Time could be as short as few hours to many days for detailed and comprehensive information. Time cycle can be reduced by having many satellites for the same job, many ground stations, suitable equipment and a very broad bandwidth between stations. Because each photo comprises many bits and bytes running into Megabytes and even Gigabytes, quality of information will improve as the resolution of satellites improves. Desirable figures for individual militant may be 1-2 centimeters – a goal still some distance away. No matter how elaborate the infrastructure, this intelligence will have to be co-related and combined with information from other sensors including HUMINT to give a meaningful picture.

The above was a simple description for a satellite with optical camera. The other sensors could be Electro-optical, Infra-red, and Synthetic Aperture Radar. By and large the process is nearly same. Infra-red sensor from satellite has much poorer resolution. Even the Radar resolution is inferior to one by pure optical camera.
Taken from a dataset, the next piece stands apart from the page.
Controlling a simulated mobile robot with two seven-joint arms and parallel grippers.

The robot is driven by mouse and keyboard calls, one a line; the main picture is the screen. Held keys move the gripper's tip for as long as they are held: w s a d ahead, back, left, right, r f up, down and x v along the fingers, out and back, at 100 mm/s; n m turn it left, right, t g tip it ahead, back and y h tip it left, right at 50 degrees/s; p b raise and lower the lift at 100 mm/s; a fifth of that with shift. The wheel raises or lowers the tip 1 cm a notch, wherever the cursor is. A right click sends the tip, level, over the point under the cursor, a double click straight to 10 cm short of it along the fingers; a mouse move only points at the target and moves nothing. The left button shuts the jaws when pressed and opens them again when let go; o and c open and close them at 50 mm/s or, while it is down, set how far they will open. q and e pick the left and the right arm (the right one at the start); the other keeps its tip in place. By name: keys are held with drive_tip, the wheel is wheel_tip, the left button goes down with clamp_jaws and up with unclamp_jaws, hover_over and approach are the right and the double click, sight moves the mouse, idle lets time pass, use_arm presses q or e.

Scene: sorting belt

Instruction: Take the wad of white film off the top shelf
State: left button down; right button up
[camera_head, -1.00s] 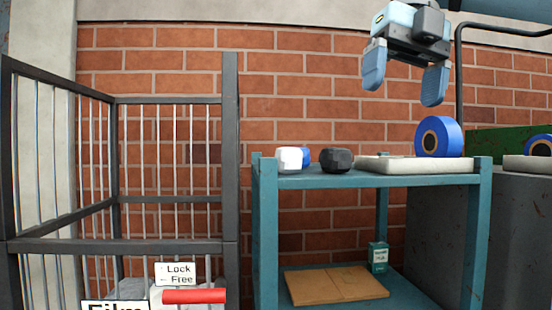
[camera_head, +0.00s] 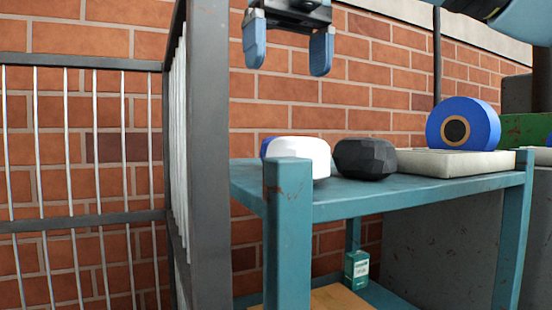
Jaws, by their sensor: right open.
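The wad of white film (camera_head: 302,153) is a rounded white lump at the left end of the teal shelf's top board (camera_head: 340,192). A corner post of the shelf hides part of its lower side. My right gripper (camera_head: 289,58) is open and empty, pointing down. It appears above the wad in the picture, with a clear gap between. My left gripper is not in view.
A blue object (camera_head: 267,147) shows behind the wad. A dark faceted lump (camera_head: 365,157) sits just right of it. Further right are a pale slab (camera_head: 440,163) and a blue roll (camera_head: 463,126). A grey barred cage (camera_head: 205,150) stands close on the left. A small teal box (camera_head: 356,269) is below.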

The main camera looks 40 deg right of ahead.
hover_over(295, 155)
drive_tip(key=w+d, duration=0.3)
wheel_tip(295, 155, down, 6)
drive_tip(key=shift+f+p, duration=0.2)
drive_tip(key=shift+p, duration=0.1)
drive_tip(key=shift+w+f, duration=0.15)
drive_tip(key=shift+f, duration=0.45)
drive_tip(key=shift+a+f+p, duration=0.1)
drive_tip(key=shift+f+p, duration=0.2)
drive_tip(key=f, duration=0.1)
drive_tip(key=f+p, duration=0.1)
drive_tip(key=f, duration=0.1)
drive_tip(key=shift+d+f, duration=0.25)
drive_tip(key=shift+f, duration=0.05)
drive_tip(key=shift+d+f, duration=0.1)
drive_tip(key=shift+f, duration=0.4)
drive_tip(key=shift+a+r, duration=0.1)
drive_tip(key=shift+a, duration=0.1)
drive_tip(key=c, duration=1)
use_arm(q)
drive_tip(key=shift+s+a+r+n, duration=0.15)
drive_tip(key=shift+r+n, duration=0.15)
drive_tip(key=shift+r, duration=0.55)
There is also the problem of trained manpower and information overload. During long periods of peace, the demands on analysis of intelligence, be it by any means, are comparatively lesser than during short periods of war. Invariably the number of trained interpreters is not sufficient for surging demands. The interpreter’s task requires immense concentration over endless stream of photographs/imagery. It is possible to miss out small yet important details, which do not stand out or may not have been inquired upon. That means there is an awful lot of stuff on the cutting-room floor at the end of the day that has not been seen.

Aircraft/UAV Imagery

The system and process is by and large the same as in case of satellites but with obvious differences. Unlike a satellite, aircraft and UAVs have to be launched for each mission. Since they fly much closer to earth, the photographic scales are larger and resolution better. For the same reason, the area covered per pass reduces significantly; larger the scale the lesser the area particularly in width. A mistake in navigation, reporting of target position, or movement by the target since last report may result in missing the target. During actual photography the aircraft as well as the UAV, both travel forward in a straight line at fairly high speeds — speeds ranging from about 50 metres per second to about 300 metres per second.

The example of Scud TEL (Transporter Erector & Launcher) hunt during Gulf-War-91 is revealing. About 2493 sorties backed by the most elaborate detection infrastructure including satellites in space, AWACS in the area etc produced only 25 kills.
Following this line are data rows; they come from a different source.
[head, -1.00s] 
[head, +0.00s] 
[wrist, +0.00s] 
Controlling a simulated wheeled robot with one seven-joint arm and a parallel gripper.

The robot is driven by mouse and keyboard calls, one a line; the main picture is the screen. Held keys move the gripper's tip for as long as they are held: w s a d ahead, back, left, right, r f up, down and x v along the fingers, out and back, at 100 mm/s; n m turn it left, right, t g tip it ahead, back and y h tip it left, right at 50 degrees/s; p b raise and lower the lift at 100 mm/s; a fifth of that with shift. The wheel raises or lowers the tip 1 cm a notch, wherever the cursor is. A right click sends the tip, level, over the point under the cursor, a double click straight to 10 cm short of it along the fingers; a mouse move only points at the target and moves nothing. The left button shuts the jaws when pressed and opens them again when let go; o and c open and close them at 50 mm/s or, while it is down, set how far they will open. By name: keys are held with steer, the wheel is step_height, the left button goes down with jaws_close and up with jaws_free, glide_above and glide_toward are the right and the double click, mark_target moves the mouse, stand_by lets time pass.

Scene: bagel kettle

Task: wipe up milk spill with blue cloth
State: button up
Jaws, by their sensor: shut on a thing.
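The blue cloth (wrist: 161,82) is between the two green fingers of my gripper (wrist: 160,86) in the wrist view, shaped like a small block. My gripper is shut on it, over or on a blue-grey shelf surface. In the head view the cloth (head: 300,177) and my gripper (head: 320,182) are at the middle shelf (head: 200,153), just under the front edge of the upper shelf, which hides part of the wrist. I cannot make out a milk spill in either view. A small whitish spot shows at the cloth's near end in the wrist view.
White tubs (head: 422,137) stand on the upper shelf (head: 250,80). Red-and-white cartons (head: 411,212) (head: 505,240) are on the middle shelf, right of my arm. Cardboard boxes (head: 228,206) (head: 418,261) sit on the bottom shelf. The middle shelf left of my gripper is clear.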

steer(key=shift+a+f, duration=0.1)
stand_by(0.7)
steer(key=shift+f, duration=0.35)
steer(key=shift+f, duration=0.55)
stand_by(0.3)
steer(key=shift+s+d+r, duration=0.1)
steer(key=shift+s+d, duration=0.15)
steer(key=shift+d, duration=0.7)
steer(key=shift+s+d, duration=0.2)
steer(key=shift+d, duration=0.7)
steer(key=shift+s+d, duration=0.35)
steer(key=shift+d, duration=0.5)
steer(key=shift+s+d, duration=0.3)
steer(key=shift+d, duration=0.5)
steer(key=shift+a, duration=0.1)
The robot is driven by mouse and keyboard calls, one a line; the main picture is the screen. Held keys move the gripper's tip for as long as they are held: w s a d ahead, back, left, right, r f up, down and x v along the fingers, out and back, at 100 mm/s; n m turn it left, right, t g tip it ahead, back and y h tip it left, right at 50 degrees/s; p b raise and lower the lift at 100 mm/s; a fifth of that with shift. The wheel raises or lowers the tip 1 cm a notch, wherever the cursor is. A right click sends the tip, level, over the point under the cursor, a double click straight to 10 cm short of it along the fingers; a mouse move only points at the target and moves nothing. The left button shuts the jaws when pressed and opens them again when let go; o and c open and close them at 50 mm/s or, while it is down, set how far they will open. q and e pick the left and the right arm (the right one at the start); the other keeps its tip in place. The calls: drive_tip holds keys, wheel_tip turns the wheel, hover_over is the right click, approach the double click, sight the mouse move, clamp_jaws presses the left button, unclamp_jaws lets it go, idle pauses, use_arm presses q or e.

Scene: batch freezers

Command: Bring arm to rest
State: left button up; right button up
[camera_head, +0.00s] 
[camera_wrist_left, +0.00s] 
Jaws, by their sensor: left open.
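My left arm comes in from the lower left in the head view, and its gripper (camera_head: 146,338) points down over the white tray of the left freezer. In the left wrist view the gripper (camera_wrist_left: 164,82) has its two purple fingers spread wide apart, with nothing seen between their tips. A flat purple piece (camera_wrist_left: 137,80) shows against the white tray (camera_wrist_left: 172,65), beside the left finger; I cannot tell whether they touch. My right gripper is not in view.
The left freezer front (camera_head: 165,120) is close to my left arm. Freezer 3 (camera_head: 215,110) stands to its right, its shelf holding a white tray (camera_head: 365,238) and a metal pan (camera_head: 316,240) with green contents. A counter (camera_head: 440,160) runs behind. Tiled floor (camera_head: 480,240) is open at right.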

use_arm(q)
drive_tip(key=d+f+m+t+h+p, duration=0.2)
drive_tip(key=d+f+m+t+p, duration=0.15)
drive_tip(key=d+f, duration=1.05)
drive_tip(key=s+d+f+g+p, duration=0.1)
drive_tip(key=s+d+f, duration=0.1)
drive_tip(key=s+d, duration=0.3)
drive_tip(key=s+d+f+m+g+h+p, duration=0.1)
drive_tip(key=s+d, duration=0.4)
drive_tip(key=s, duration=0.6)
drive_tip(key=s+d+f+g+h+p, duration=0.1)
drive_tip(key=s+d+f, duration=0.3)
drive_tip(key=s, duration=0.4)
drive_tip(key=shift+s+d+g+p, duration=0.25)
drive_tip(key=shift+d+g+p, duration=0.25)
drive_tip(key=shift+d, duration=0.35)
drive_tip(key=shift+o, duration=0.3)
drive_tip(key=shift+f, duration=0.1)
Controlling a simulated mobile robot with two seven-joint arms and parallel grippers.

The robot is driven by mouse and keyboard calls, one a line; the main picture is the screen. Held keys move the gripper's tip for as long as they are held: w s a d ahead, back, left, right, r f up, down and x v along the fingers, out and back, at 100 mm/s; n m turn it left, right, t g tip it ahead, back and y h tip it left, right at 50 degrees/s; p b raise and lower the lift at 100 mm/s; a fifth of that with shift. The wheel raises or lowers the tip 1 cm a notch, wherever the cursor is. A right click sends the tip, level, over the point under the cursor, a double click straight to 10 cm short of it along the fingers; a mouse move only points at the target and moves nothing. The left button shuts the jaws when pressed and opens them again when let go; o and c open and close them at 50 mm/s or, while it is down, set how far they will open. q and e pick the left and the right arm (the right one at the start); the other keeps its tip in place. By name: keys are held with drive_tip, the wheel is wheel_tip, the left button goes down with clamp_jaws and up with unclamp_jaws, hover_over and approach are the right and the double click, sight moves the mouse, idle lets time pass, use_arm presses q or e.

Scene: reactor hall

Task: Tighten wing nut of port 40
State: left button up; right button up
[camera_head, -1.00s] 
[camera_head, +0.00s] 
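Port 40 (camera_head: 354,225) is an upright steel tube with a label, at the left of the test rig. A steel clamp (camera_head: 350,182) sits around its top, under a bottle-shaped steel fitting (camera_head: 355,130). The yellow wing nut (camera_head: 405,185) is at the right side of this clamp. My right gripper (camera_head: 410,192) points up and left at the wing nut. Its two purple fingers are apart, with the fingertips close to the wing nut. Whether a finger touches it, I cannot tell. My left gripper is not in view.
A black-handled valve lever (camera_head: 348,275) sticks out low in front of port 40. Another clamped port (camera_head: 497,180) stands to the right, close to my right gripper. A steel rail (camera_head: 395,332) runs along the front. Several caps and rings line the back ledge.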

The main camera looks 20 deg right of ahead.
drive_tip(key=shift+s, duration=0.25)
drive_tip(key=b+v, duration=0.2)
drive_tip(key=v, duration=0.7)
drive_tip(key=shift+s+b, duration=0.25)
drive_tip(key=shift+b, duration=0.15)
Thus, the area they photograph is a rather long and comparatively narrow in width as far as vertical photography is concerned. Vertical photography has many more advantages over oblique photography. But some places, like across the international border are better served by oblique photography. You can stay your side of the border while filming enemy territory. By and large the oblique photography has its own limitations like varying scale, shadow areas behind vertical structure, longer time for interpretation, and larger effect of clouds, poor slant visibility, and inaccuracy in position reports etc.

Since the area on ground recorded by aircraft camera is finite, the photo tasking must be accurate and area dimension matching with aircraft/UAV capability. The sensors on board have limitations with respect to prevailing weather conditions. In brief electro optical sensors can not see through mist, fog, clouds, dust haze, smoke haze and rain. Pure optical cameras require good transparency in the atmosphere. Infra red sensors can see by day as well as night but are affected by cloud, rain, fog etc. All sensors are susceptible to various types of decoys. Burning tyres and its resultant smoke was used as effective counter measure by the Iraqis. Synthetic Aperture Radar can be used by day and night and through the bad weather.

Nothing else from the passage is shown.